Vorremmo dire che è solo tutto inconcepibile, ma abbiamo un figlio adolescente. Lo sappiamo perfettamente quanto, a quell'età, siano in grado di segarti i nervi. Non metterli alla prova, non esacerbarli, proprio segarli: con un'arma a denti affilati. È forse l'unico ambito al quale fanno lo sforzo di applicare il metodo scientifico. Da quando si sono trasformati in una specie di Giano Bifronte: un volto del quattrenne che furono, l'altro di un estraneo ostile. Con quel paesaggio di costole in rilievo sotto la maglietta, quel disordinato, sparuto progetto di baffi e in testa chissà cosa, chissà chi. Strappare, rompere, allontanare, provocare. Cavarsi tutti dalle viscere, specie la madre, che è quella che nelle viscere se li terrà comunque tutta la vita. Ma anche farsi accudire, rassicurare, consolare. Sono adolescenti, a volte anche meno. Figuriamoci se non lo sappiamo, che bomba di rabbia e conflitto teniamo in casa tutti i giorni, e mandiamo a scuola tutti i giorni... a ticchettare nelle mani dei professori. Lo sappiamo benissimo cosa consegniamo loro. Ma assieme ai nostri figli intrattabili, ogni mattina entra in aula anche la nostra fiducia, che certo non può essere presa a cazzotti in un gesto di stizza. Il docente di un istituto superiore di Pontedera che ha sferrato un pugno nello stomaco dello studente che lo derideva dicendogli «Allora, cosa fai?!», non dovrebbe, semplicemente, fare l'insegnante. Al netto dell'indisponenza, della maleducazione del non senso del limite dimostrati dal ragazzo.
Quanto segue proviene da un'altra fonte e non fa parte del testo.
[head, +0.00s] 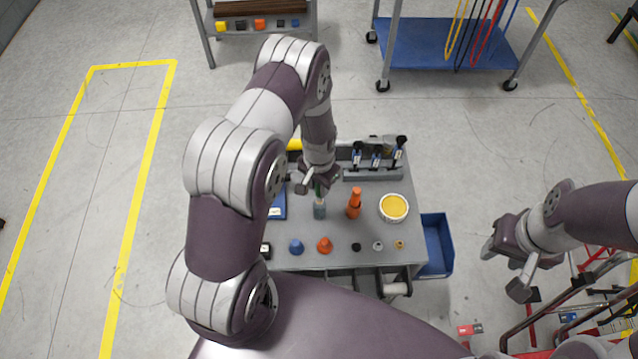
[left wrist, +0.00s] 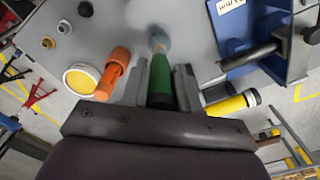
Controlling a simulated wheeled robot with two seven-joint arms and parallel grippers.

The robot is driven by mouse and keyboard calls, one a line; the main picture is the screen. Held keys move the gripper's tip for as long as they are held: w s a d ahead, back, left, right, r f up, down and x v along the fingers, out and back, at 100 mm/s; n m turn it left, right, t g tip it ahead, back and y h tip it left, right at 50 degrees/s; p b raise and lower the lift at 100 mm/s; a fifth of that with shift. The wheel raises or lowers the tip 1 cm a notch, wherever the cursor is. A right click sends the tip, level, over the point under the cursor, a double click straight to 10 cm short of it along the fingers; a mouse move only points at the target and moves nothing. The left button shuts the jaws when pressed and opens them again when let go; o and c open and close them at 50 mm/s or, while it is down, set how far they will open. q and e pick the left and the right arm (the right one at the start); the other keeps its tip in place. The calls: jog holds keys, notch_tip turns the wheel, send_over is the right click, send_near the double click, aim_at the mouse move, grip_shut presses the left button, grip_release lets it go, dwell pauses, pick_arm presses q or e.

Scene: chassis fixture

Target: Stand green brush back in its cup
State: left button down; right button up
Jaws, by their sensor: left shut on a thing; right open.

Suggeriamo al professore di pensare a un'altra strada perché ancora prima dell'intollerabile pugno, c'era qualcosa di spostato in quella scena, di fuori posto. Innanzitutto un alunno non dovrebbe essere vicino alla cattedra se non invitato o interrogato, e tantomeno dovrebbe esserci per «sfottere» il prof anche con una certa dimestichezza nei confronti della pratica.
Quel video riprende una classe che non riconosce alcuna autorità all'adulto presente in quel momento. Ed è evidente che quando non sai su che piano cercare, trovare, portare un dialogo, abbandoni le parole e passi ad altro. Ti arrendi, principalmente al tuo fallimento. In quel pugno c'è la reazione di un esasperato e di un vinto: nello stomaco del ragazzo, sono arrivati entrambi. La madre del giovane ha denunciato il professore che nel frattempo è stato ovviamente sospeso.
Per riabilitarsi davvero dovrebbe ammettere che l'insegnamento non è il suo mestiere, che forse, lui, non è la persona più adatta a maneggiare quella dinamite che sono i ragazzi nell'età dello sconquasso. Ma forse si limiterà a farsi spostare di sede, attendendo «imboscato» che la bufera si plachi. Siamo adulti, a volte anche meno.